This case should be highlighted as a classic example of how NOT to get started trading. My apologies and sympathy to the claimant as I think the broker is scamming him... but new traders should take a lesson from this case...
First, NEVER, under any circumstances, fund a trading account with credit, be that a bank loan, credit cards, or other borrowed funds. Always trade with funds you can walk away from.
Second, FOREX brokers are independent market makers (unlike futures brokers). That means trades, time and sales, and "depth of market" data from one broker cannot be reliably compared to any other. In FOREX trading you are playing directly against the house (your broker), not the overall market per se.
Which leads to #3, ALWAYS investigate thoroughly any broker you intend to deal with. How, check this forum or go to
Financial Data for FCMs - CFTC and check for a broker's financial position (looking for excess capital greater than requirement, you can choose the relative amount or ratio). These would be safe, regulated brokers with strong financial balance sheets and little to gain from scamming customers.

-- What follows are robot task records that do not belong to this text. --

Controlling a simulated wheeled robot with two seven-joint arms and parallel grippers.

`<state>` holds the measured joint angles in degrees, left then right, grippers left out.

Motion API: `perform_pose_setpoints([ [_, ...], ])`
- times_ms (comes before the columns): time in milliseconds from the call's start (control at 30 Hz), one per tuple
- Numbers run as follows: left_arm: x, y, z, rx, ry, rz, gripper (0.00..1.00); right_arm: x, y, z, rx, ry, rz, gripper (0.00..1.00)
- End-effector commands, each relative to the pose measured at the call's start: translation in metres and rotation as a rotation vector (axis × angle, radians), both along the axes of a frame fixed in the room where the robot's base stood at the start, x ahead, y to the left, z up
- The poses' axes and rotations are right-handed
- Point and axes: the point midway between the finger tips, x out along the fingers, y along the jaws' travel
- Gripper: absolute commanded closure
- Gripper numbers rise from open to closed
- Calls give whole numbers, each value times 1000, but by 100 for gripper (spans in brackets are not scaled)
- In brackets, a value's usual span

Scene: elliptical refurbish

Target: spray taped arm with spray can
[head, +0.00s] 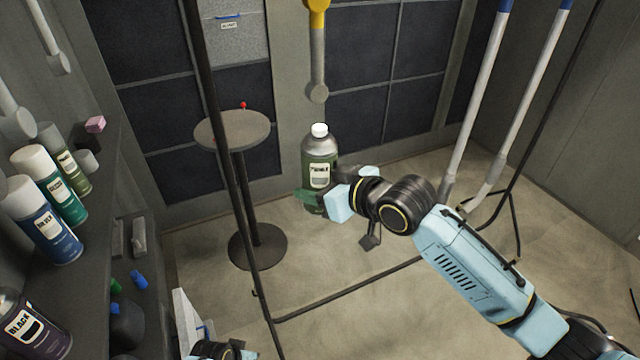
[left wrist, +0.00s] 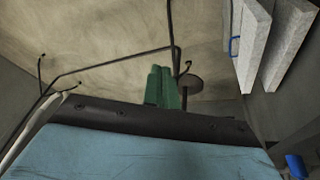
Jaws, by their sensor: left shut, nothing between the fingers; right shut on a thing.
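A spray can (head: 319,147) with a white cap, silver shoulder, green body and white label stands upright in the right gripper. My right gripper (head: 312,197) is shut around its lower part. Two pale arms with blue upper ends stand at the right, one nearer (head: 476,100) and one farther right (head: 522,98). A grey arm (head: 317,62) with a yellow top hangs behind the can, apart from it. I cannot tell which is the taped arm. My left gripper (left wrist: 161,88) is shut and empty in the left wrist view; its fingers are hidden in the head view.
A shelf (head: 92,225) at the left holds several spray cans, including a blue one (head: 45,220) and a teal one (head: 50,185). A small round table (head: 232,131) stands left of the held can. Dark thin poles and cables cross the floor (head: 350,265), which has open room.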

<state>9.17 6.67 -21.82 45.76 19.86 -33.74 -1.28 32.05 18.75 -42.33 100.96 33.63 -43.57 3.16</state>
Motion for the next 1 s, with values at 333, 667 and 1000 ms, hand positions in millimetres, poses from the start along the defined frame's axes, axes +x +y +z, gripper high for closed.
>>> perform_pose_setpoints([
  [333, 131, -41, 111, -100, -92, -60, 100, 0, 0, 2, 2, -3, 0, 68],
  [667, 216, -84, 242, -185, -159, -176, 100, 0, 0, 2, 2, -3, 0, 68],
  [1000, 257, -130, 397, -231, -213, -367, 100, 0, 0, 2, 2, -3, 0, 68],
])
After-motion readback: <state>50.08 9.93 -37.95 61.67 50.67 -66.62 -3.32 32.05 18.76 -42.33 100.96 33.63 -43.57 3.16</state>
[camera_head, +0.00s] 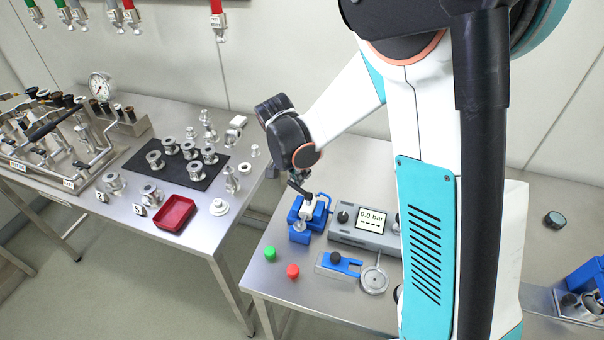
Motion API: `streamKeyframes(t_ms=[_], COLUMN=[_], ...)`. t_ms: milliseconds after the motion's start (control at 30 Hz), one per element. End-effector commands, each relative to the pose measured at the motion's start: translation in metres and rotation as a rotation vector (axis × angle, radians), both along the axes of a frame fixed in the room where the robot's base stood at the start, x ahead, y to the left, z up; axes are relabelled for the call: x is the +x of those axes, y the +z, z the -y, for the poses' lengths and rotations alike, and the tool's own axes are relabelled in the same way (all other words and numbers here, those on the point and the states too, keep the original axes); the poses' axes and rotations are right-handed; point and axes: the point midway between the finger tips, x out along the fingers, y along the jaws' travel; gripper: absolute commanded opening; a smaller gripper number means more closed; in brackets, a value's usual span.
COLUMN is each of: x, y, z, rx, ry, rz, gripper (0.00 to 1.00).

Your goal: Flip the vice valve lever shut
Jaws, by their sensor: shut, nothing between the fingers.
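The blue vice (299,236) stands near the back left of the right-hand metal table. A small pale valve (307,211) is clamped between its blue jaws. My gripper (299,183) is shut and empty, just above and behind the valve at its upper left. The dark valve lever is hard to tell apart from my dark fingers at this size, so I cannot tell its angle or whether my fingers touch it.
A grey gauge box (370,238) reading 0.0 bar stands right of the vice. In front are a green knob (270,253), a red knob (293,271), a blue-handled block (338,264) and a round metal disc (374,281). The left table holds a red tray (174,213) and metal fittings.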

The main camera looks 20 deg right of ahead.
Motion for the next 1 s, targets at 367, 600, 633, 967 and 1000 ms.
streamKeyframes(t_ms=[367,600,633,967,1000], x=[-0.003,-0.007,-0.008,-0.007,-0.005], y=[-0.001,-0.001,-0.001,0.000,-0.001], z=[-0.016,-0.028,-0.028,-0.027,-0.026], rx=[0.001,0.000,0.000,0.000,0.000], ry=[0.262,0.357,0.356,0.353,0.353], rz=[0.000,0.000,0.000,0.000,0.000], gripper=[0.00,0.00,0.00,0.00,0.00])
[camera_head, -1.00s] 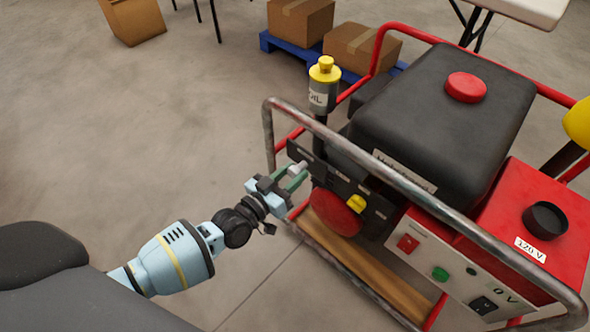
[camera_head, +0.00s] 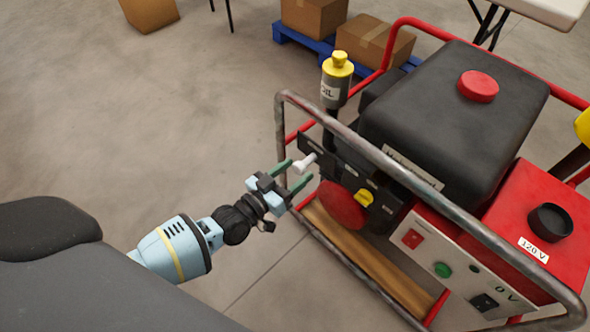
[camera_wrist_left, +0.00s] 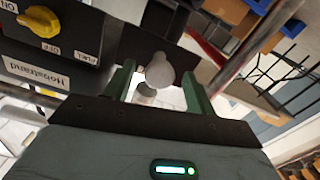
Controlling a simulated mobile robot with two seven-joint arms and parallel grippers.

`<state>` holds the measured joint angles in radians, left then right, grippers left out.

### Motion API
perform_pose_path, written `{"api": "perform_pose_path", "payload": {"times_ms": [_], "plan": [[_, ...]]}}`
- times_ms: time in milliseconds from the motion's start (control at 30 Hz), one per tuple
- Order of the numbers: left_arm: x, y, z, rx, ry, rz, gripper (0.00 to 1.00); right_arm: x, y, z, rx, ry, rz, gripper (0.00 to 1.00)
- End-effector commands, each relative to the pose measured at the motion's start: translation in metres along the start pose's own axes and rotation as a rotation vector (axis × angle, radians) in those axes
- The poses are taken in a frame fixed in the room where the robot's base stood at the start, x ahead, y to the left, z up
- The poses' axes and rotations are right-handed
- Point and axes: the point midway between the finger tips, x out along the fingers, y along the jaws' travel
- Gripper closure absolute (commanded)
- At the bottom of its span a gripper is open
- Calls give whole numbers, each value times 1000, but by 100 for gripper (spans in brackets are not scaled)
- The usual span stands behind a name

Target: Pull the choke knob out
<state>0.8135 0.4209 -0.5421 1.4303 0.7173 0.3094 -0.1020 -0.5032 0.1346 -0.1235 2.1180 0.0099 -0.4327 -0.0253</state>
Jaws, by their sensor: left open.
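The choke knob (camera_head: 304,164) is a pale grey-white knob on a stem. It sticks out from the black control panel (camera_head: 345,175) of the generator. My left gripper (camera_head: 301,170) is open, its two green fingers pointing at the panel, with the knob's end near the fingertips. In the left wrist view the round knob (camera_wrist_left: 159,71) appears between the spread fingers of the gripper (camera_wrist_left: 158,69), with a gap visible on each side. My right gripper is not in view.
A metal frame tube (camera_head: 400,180) runs in front of the generator, close to the knob. A yellow fuel lever (camera_head: 364,197) and a red disc (camera_head: 343,204) sit nearby.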

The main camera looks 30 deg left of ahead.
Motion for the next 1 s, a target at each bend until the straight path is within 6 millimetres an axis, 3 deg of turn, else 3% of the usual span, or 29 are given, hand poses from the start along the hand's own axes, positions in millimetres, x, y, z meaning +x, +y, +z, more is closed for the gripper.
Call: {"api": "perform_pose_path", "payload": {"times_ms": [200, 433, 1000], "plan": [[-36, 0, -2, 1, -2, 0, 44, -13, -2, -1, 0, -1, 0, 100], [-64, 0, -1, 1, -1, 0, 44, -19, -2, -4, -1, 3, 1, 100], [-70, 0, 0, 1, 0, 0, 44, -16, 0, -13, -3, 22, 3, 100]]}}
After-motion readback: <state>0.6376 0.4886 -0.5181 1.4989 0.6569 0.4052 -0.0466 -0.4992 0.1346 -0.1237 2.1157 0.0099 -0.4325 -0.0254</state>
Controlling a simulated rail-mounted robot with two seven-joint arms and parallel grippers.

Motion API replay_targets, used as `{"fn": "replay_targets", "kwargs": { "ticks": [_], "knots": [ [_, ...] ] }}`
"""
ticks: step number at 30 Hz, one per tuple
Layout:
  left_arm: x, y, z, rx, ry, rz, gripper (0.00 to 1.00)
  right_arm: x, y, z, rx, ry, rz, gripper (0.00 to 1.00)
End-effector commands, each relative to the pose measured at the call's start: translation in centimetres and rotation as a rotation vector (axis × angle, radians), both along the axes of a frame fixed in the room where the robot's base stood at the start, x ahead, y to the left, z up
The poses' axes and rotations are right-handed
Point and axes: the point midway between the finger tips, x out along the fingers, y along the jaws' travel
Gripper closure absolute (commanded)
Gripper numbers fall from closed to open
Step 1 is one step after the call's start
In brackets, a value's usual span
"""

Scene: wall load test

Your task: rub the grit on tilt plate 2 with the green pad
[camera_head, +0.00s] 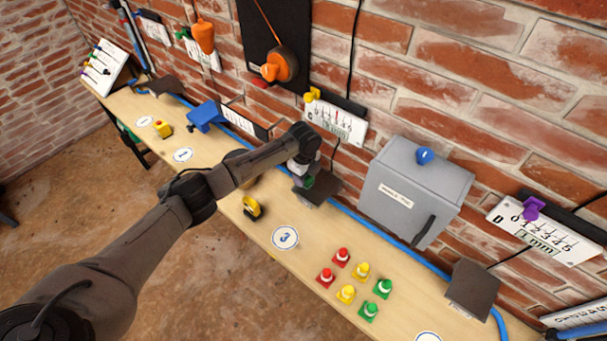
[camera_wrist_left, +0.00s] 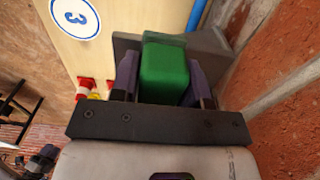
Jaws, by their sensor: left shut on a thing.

The claimant teaches new traders the importance on one other crucial lesson... ALWAYS use stop losses! His $5,000 loss would have undoubtedly been an account blowout without the Stop Loss.
I've been trading markets since 1984 and in my opinion, FOREX is one of the more difficult markets to trade successfully on a consistent basis. The shorter the time frame, the harder it is to maintain consistency.
All that being said, lessons learned and all, I believe from the evidence presented (and lack of response from the defendant) that the broker in question is guilty of scamming the claimant.